SHORT EXERCISE
Can you return, unchanged, the lines from the one that contains "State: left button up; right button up" to the last line, with the pictures left out?
--- Begin ---
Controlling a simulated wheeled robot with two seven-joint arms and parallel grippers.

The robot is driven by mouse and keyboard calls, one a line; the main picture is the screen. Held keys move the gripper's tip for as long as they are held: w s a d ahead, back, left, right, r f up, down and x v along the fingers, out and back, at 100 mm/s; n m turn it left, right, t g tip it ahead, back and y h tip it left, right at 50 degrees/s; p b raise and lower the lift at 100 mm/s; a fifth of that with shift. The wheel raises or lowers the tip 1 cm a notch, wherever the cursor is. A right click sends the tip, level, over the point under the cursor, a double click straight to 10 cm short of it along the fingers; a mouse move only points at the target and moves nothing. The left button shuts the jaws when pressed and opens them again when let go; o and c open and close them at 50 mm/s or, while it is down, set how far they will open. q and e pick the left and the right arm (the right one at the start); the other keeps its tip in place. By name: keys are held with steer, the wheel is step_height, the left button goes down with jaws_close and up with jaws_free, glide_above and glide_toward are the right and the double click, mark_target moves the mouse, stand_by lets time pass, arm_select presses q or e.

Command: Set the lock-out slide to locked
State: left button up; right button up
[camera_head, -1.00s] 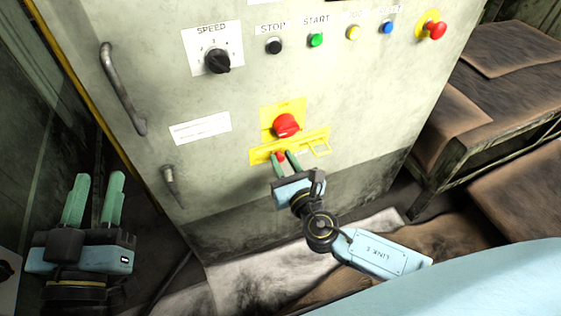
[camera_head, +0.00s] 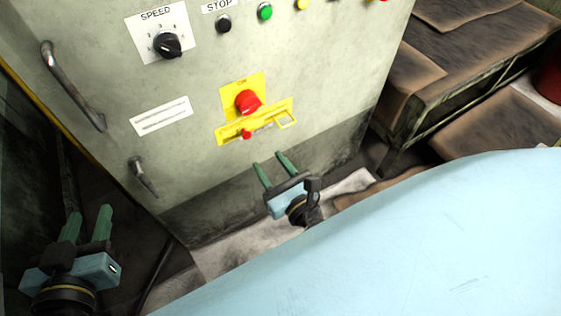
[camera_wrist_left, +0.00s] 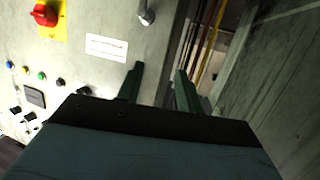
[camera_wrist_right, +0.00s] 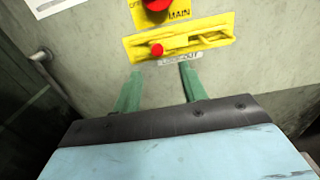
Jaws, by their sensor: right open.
--- End ---
THE OUTPUT
State: left button up; right button up
[camera_head, -1.00s] 
[camera_head, +0.00s] 
[camera_wrist_left, +0.00s] 
[camera_wrist_right, +0.00s] 
Jaws, by their sensor: right open.

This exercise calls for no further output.